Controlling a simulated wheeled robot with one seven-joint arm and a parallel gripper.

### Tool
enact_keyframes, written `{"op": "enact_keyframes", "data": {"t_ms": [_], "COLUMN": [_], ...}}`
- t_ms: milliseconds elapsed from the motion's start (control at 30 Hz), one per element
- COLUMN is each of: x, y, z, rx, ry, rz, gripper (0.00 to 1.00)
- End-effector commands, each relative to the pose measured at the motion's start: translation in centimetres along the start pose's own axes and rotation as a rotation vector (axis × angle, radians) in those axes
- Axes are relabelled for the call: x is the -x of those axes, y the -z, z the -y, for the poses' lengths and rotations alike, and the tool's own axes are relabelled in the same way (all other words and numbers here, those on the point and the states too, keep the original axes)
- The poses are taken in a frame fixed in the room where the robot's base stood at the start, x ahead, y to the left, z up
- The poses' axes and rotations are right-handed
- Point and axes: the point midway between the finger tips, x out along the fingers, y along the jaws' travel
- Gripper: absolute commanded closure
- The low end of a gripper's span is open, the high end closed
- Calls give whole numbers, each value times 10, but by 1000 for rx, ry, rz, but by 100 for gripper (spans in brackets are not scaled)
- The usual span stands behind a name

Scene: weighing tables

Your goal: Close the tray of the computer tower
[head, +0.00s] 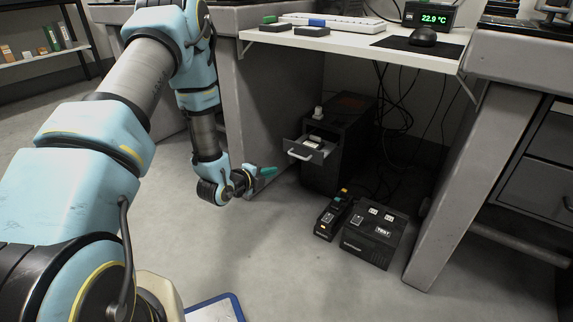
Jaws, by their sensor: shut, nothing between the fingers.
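A black computer tower (346,130) stands on the floor under the white desk shelf. Its tray (309,149) sticks out at the front, to the left, with a light handle (298,155) on its front face. Something small and white lies in the tray. My gripper (274,171), with green fingertips, is shut and empty. In the picture it is just left of and slightly below the tray handle, with a small gap between them. My arm comes in from the left and hides part of the desk side.
The white shelf (350,43) overhangs the tower. Grey desk legs (446,170) stand at right. Floor at centre is clear.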

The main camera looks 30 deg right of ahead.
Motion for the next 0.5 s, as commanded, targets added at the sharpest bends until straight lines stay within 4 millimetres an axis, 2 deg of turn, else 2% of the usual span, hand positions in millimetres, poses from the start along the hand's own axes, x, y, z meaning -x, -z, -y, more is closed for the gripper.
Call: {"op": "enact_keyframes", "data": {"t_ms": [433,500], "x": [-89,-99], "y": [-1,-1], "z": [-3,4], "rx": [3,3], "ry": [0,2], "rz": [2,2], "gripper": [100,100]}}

TASK STATEMENT:
In the listing, find every line containing the word "closed" and list it.

TASK OUTPUT:
- The low end of a gripper's span is open, the high end closed
Motion for the next 0.5 s, as commanded, targets added at the sharpest bends until straight lines stay within 4 millimetres an axis, 2 deg of turn, else 2% of the usual span, hand positions in millimetres, poses from the start along the hand's own axes, x, y, z meaning -x, -z, -y, more is closed for the gripper.

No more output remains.